Title: Now I’ll Tell You Everything
Author: Phyllis Reynolds Naylor
Release date: 10/15/2013
Length: 512 pages
Series?: Alice #25
Genre: YA/New Adult Coming-of-Age
Source: Review copy from publisher via Edelweiss
Challenge: Feminist Reads Challenge
Now I’ll Tell You Everything (though the version I read was called Always Alice…why the title change?) is the long-awaited final chapter in Phyllis Reynolds Naylor’s popular Alice series. If you aren’t familiar with the series, start with my Alice 101 post. I’ve been reading Alice since both Alice and I were in middle school, so she and I have grown up together. As Naylor only wrote one book a year, and there are three books for each year of Alice’s life, I slowly started growing faster than Alice. But that didn’t mean I didn’t jump at the chance to read the final installment.
In this book, Alice grows up . The story starts with her graduation from high school and goes through age 60. Her college years take up approximately 50% of the story, and the second half of the book moves very quickly through marriage, jobs, kids, friendships, and all of the wonderful things that come with living a grown-up life. True to Alice’s style, she describes things that happen to her in ways that would satisfy her own constant questions as a curious teenager. It’s a lot (A LOT!) for one book, but Naylor made good on her promise to wrap up Alice’s story in a satisfying way.
I can’t say much more in my review, because I don’t want to give anything away. You’ve either read some/all of the other 24 Alice books and want the joy of reading it all yourself, or you haven’t read the other books and won’t understand what I’m talking about anyway (seriously — you should read these books). But I will say a few things. One: at 48%, I lost it and cried like a baby. Two: I think Naylor made Alice’s story extremely realistic, and far less after school-special-ly than some of the other novels. Three: I loved that there seemed to be a memory from every other book tossed in at some point in the story. It was a nice little walk through Alice’s earlier life, too. Four: The author’s note at the end was the perfect ending. I respect you, Phyllis Reynolds Naylor.
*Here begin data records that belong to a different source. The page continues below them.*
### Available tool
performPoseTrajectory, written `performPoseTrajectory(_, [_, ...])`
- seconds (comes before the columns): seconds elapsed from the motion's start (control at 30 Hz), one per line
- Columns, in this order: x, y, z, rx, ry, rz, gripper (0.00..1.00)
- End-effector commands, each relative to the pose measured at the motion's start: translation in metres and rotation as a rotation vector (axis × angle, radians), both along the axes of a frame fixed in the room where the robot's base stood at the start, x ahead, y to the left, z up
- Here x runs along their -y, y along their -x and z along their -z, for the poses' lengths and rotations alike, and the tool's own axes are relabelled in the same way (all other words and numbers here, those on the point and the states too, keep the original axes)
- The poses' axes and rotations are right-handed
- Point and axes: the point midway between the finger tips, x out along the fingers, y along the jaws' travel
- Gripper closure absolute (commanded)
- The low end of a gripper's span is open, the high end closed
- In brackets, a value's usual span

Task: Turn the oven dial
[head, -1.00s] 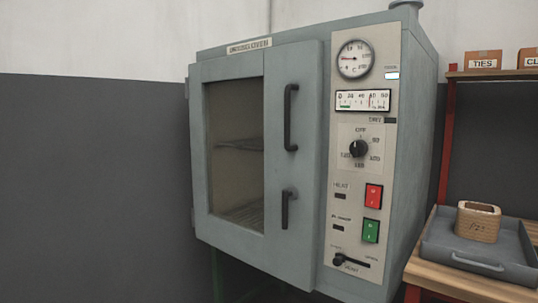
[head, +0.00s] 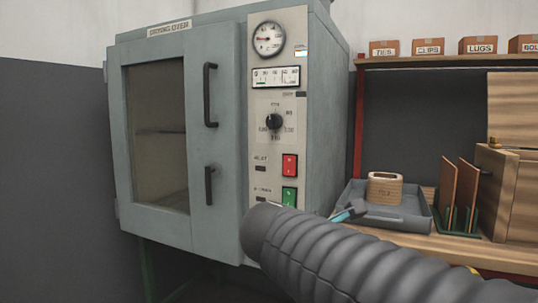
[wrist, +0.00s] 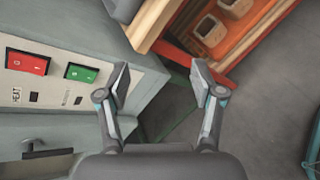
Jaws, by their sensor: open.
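The oven dial (head: 302,121) is a round black knob on the pale control panel of the grey-green oven (head: 222,52). A small white mark on it points up. My gripper shows in the wrist view (wrist: 162,82) with its two fingers spread apart and nothing between them. The fingers are beside the lower part of the oven's panel, and the dial is outside the wrist view.
Red (head: 290,165) and green (head: 289,196) buttons sit below the dial. The closed oven door (head: 226,140) has two black handles. Labelled boxes line the shelf above.

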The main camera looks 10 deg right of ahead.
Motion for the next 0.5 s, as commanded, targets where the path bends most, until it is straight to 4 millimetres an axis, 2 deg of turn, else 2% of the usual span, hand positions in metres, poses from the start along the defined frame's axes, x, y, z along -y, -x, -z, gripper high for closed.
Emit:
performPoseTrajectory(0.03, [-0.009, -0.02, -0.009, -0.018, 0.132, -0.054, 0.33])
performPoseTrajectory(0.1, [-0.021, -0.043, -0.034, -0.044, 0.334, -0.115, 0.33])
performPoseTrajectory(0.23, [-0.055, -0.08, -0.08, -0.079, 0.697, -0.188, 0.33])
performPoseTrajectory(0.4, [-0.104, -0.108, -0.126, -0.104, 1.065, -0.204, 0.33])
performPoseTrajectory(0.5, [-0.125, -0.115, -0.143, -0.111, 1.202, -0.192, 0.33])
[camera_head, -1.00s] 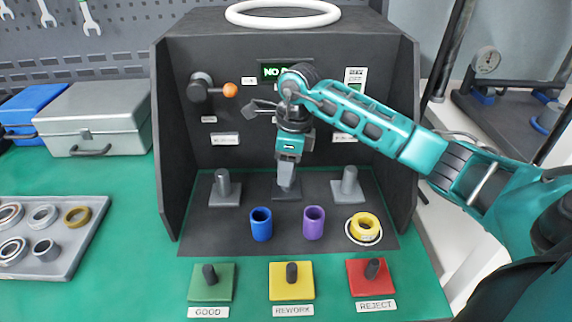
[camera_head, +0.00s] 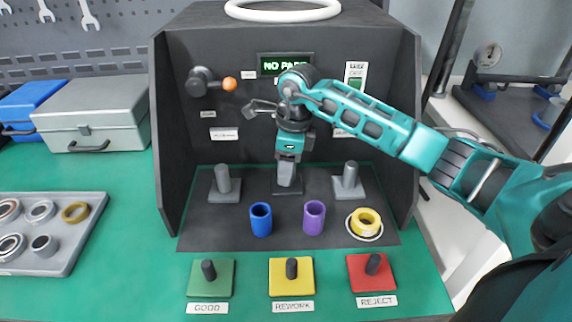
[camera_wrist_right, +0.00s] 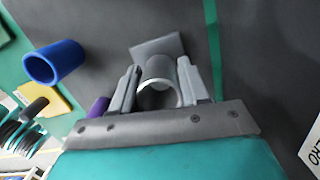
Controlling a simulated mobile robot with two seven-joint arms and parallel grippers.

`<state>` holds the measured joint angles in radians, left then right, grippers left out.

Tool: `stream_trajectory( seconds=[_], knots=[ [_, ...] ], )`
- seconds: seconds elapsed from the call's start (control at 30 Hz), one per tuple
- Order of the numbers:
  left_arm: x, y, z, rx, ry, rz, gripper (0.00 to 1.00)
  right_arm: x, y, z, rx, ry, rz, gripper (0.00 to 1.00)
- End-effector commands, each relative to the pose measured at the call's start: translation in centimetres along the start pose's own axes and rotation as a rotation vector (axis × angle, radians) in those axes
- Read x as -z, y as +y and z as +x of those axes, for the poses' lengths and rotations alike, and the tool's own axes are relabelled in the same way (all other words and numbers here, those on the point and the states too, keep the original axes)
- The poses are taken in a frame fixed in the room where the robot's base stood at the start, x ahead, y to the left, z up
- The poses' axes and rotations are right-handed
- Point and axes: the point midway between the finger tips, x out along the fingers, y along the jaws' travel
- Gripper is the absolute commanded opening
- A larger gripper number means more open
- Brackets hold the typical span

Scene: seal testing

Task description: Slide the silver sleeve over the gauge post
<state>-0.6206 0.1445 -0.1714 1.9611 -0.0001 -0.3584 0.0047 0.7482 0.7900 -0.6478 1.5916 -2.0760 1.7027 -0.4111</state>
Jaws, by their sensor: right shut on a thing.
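My right gripper (camera_head: 287,183) points down at the middle of the test box and is shut on the silver sleeve (camera_head: 286,174). In the right wrist view the sleeve (camera_wrist_right: 157,84) sits upright between the two fingers (camera_wrist_right: 156,92), with its open end toward the camera. A grey square base plate (camera_wrist_right: 158,46) lies just beyond it; the same plate shows in the head view (camera_head: 287,189). The gauge post at this middle plate is hidden by the gripper and sleeve. I cannot tell whether the sleeve is around it. My left gripper is not in view.
A grey post (camera_head: 223,179) stands left and another (camera_head: 350,176) right. Blue (camera_head: 261,220), purple (camera_head: 314,218) and yellow (camera_head: 366,220) sleeves stand in front. Green, yellow and red peg bases line the front. A tray (camera_head: 80,262) holds several rings. The box's side walls flank the arm.

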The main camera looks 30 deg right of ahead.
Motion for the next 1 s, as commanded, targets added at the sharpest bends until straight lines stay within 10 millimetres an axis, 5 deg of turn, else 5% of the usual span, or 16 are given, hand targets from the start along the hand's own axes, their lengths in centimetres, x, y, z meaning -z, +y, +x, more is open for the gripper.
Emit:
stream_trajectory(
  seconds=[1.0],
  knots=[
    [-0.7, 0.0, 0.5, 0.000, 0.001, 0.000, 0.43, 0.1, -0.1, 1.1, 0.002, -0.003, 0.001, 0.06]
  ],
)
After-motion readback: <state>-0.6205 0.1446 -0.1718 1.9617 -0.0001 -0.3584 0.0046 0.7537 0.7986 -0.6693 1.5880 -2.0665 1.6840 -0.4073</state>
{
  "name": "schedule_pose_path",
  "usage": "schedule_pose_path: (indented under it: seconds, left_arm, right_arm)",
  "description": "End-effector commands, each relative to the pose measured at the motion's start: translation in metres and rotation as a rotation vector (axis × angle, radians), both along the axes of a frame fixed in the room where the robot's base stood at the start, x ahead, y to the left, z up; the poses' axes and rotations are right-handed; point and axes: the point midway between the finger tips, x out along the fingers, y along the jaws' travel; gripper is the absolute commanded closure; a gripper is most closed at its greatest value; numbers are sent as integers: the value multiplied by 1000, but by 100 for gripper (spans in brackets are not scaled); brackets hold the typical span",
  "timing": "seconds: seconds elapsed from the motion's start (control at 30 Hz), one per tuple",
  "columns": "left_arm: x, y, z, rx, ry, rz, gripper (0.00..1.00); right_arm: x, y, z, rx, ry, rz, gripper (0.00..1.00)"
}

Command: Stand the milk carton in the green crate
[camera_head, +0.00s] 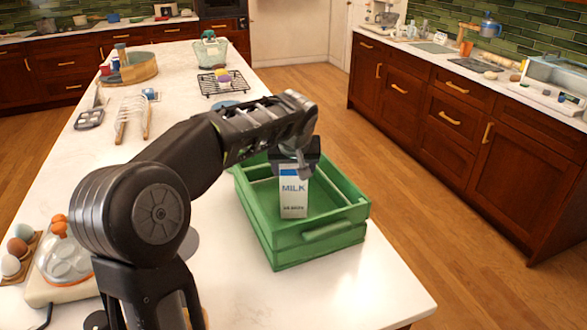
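The white and blue milk carton (293,196) is upright inside the green crate (318,246), within its walls. My left gripper (294,168) is directly above the carton, at its top, and hides the carton's upper end. The fingertips are too dark and small to show whether they grip the carton or stand apart around it. I cannot tell whether the carton's base rests on the crate floor or hangs just above it. My right gripper is not in view.
The crate stands near the right edge of the white island. Behind my arm are a wire rack (222,82), a dish rack (133,117) and a wooden tub (134,68). Eggs (17,247) and a glass dome (66,259) lie at left.

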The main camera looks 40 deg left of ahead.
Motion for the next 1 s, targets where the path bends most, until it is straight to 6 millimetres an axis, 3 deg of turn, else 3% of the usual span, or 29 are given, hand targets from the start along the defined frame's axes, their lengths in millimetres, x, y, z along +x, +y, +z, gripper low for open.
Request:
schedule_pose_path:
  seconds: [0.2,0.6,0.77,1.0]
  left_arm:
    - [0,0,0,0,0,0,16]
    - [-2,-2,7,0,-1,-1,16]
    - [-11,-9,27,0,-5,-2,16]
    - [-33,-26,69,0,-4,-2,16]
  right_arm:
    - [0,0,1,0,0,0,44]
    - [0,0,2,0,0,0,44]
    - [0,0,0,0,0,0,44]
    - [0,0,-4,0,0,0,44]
Thank you for writing this series, and thank you for Alice.
FINAL GRADE: A+ This book deserves an A, I’m giving it an A. It probably already earned the A before I even opened it, but I don’t care! The series as a whole gets an A, and I make the rules. What Naylor has done with these books is create a story that grows up with readers, which is truly unique. Even when Alice is sixty she still has a piece of her eleven-year-old self inside, and I think that’s true for everyone. Reading this book as a twenty-something was a fine experience, but maybe I’ll read it when I’m sixty to reflect on my own life.
Required Reading: Required for anyone who has ever read an Alice book. Read the last book just to see what happens, or go back and read the whole series. Either way, you’ll get a lot out of this.
Library Recommendation: Recommended for middle school, high school, and public libraries. Oh…and make sure you have the whole series. All 25 books. But definitely get this one.
Do you feel like you still have your 11-year-old self somewhere inside you? What would you tell him or her now that you wish you’d known then?